*Task objective*. Transcribe the listing exactly, leaving out every picture.

*Data excerpts*.
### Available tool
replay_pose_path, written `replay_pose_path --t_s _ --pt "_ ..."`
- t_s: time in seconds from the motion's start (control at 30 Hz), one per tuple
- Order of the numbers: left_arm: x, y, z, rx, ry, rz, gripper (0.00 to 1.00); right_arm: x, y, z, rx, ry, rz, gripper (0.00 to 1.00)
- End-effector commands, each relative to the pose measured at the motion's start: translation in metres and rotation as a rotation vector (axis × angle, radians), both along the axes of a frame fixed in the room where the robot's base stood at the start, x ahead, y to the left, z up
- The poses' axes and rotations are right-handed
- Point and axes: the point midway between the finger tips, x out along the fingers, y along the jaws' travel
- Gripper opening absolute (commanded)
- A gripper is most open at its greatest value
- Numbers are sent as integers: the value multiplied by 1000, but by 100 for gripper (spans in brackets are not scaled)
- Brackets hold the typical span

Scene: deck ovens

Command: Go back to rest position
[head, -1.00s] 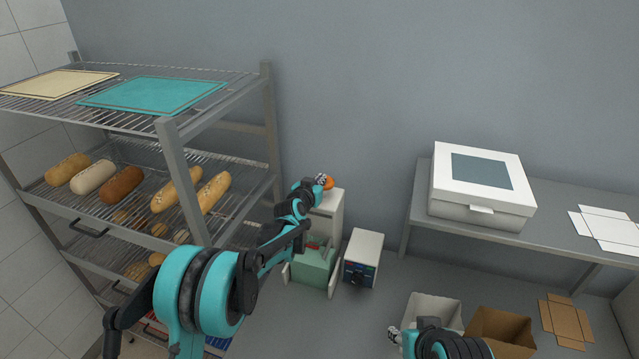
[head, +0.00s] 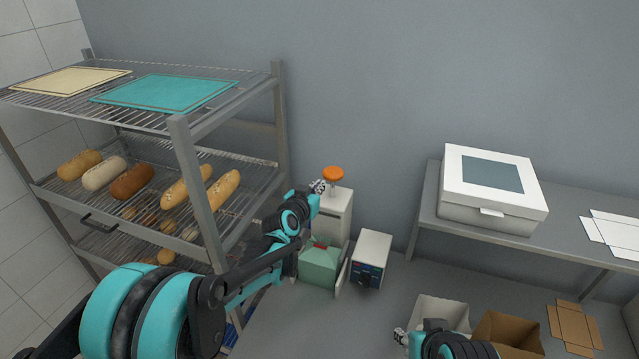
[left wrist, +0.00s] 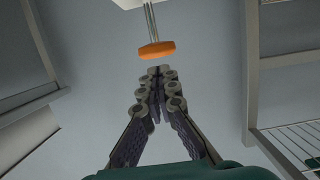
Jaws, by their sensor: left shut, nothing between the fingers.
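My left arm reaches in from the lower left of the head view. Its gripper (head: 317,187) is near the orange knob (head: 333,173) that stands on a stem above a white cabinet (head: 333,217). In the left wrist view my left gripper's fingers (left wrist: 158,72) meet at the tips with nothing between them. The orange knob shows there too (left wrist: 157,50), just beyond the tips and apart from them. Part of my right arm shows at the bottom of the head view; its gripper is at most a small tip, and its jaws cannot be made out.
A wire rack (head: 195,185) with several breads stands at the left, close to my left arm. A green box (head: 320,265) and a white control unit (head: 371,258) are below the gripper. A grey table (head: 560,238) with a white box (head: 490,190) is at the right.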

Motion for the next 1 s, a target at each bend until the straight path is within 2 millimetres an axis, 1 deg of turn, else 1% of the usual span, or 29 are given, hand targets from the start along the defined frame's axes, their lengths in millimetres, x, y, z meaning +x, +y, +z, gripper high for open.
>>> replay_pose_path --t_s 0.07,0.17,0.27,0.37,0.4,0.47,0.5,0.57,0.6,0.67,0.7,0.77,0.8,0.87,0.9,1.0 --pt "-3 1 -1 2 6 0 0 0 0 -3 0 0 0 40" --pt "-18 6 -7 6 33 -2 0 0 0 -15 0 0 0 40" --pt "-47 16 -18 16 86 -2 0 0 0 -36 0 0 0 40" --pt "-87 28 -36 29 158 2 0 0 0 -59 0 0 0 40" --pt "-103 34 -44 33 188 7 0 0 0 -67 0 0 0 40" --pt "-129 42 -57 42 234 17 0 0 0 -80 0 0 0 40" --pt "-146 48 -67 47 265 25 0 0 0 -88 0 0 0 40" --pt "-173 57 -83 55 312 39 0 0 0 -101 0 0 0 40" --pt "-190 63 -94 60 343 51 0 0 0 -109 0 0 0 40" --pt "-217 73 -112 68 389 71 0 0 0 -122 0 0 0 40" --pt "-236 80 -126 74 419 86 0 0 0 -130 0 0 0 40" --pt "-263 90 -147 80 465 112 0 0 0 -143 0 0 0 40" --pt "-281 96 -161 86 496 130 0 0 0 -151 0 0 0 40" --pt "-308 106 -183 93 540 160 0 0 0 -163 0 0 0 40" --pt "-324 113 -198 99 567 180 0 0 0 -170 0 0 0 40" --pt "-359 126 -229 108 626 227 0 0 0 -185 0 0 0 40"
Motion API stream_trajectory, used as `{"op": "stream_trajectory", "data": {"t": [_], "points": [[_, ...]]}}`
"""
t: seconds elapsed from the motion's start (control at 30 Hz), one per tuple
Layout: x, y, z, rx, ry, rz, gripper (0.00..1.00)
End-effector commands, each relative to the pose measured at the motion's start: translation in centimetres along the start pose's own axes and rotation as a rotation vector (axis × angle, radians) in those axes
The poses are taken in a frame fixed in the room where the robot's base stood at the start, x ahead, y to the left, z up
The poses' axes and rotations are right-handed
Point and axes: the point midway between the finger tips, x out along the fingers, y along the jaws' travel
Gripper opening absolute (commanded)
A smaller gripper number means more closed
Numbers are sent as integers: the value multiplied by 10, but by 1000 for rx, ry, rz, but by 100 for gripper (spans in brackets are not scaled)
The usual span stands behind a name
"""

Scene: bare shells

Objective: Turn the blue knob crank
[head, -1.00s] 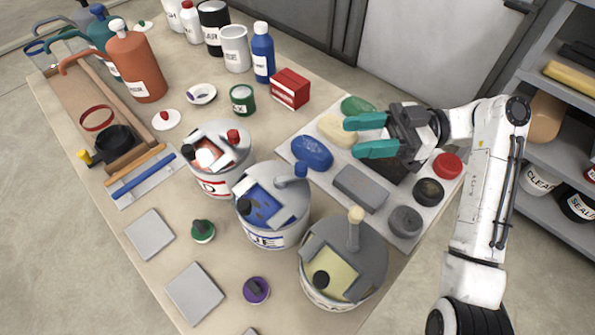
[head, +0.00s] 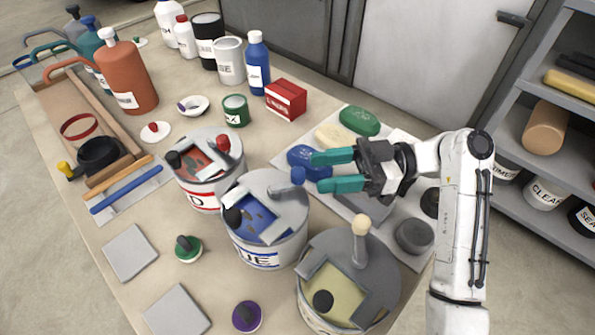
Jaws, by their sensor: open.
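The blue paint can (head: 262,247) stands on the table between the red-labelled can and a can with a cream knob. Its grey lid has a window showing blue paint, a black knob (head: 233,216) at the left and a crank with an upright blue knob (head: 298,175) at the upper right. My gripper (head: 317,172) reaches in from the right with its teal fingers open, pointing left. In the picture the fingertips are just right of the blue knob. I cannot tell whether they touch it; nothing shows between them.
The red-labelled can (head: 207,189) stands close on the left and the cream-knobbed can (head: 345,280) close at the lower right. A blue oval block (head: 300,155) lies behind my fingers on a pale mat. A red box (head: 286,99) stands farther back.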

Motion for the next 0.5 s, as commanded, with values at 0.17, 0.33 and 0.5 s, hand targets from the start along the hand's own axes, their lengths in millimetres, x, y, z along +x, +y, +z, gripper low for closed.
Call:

*Solution below*.
### Available tool
replay_pose_path, written `replay_pose_path --t_s _ --pt "_ ..."`
- t_s: time in seconds from the motion's start (control at 30 Hz), one per tuple
- Order of the numbers: left_arm: x, y, z, rx, ry, rz, gripper (0.00 to 1.00); right_arm: x, y, z, rx, ry, rz, gripper (0.00 to 1.00)
- End-effector commands, each relative to the pose measured at the motion's start: translation in metres and rotation as a rotation vector (axis × angle, radians), both along the axes of a frame fixed in the room where the robot's base stood at the start, x ahead, y to the left, z up
- The poses' axes and rotations are right-handed
- Point and axes: the point midway between the finger tips, x out along the fingers, y along the jaws' travel
- Gripper opening absolute (commanded)
- A gripper is most open at its greatest value
- Numbers are sent as integers: the value multiplied by 1000, but by 100 for gripper (spans in brackets are not scaled)
- Brackets hold the typical span

Scene: deck ovens

Command: Go back to rest position
[head, -1.00s] 
[head, +0.00s] 
[left wrist, +0.00s] 
Jaws, by their sensor: left shut, nothing between the fingers.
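My left arm reaches in from the lower left of the head view. Its gripper (head: 317,187) is near the orange knob (head: 333,173) that stands on a stem above a white cabinet (head: 333,217). In the left wrist view my left gripper's fingers (left wrist: 158,72) meet at the tips with nothing between them. The orange knob shows there too (left wrist: 157,50), just beyond the tips and apart from them. Part of my right arm shows at the bottom of the head view; its gripper is at most a small tip, and its jaws cannot be made out.
A wire rack (head: 195,185) with several breads stands at the left, close to my left arm. A green box (head: 320,265) and a white control unit (head: 371,258) are below the gripper. A grey table (head: 560,238) with a white box (head: 490,190) is at the right.

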Motion for the next 1 s, a target at each bend until the straight path is within 2 millimetres an axis, 1 deg of turn, else 1% of the usual span, or 29 are given, hand targets from the start along the defined frame's axes, their lengths in millimetres, x, y, z meaning +x, +y, +z, gripper high for open.
>>> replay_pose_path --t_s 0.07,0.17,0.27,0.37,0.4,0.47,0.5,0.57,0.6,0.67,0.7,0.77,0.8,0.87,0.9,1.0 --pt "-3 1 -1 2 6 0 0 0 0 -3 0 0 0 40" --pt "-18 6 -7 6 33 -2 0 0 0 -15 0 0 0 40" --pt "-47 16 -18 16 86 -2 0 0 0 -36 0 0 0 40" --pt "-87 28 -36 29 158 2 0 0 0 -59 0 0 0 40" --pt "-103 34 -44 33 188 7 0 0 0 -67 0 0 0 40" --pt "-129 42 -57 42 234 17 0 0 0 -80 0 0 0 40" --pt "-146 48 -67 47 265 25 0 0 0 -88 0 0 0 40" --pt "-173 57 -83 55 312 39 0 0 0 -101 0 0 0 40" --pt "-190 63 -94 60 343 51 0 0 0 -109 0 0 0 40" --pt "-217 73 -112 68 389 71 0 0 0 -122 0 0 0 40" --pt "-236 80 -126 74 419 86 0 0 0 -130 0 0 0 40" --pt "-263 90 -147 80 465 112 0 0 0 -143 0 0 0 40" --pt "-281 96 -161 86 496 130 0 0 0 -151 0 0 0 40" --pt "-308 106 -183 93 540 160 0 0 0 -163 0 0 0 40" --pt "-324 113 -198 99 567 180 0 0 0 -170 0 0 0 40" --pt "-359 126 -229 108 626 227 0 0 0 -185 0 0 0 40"
Motion API stream_trajectory, used as `{"op": "stream_trajectory", "data": {"t": [_], "points": [[_, ...]]}}`
"""
t: seconds elapsed from the motion's start (control at 30 Hz), one per tuple
Layout: x, y, z, rx, ry, rz, gripper (0.00..1.00)
End-effector commands, each relative to the pose measured at the motion's start: translation in centimetres along the start pose's own axes and rotation as a rotation vector (axis × angle, radians) in those axes
The poses are taken in a frame fixed in the room where the robot's base stood at the start, x ahead, y to the left, z up
The poses' axes and rotations are right-handed
Point and axes: the point midway between the finger tips, x out along the fingers, y along the jaws' travel
Gripper opening absolute (commanded)
A smaller gripper number means more closed
Numbers are sent as integers: the value multiplied by 10, but by 1000 for rx, ry, rz, but by 100 for gripper (spans in brackets are not scaled)
The usual span stands behind a name
"""

Scene: bare shells

Objective: Turn the blue knob crank
[head, -1.00s] 
[head, +0.00s] 
Jaws, by their sensor: open.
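The blue paint can (head: 262,247) stands on the table between the red-labelled can and a can with a cream knob. Its grey lid has a window showing blue paint, a black knob (head: 233,216) at the left and a crank with an upright blue knob (head: 298,175) at the upper right. My gripper (head: 317,172) reaches in from the right with its teal fingers open, pointing left. In the picture the fingertips are just right of the blue knob. I cannot tell whether they touch it; nothing shows between them.
The red-labelled can (head: 207,189) stands close on the left and the cream-knobbed can (head: 345,280) close at the lower right. A blue oval block (head: 300,155) lies behind my fingers on a pale mat. A red box (head: 286,99) stands farther back.

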Motion for the next 0.5 s, as commanded, with values at 0.17, 0.33 and 0.5 s, hand targets from the start along the hand's own axes, their lengths in millimetres, x, y, z along +x, +y, +z, gripper low for closed.
Call:

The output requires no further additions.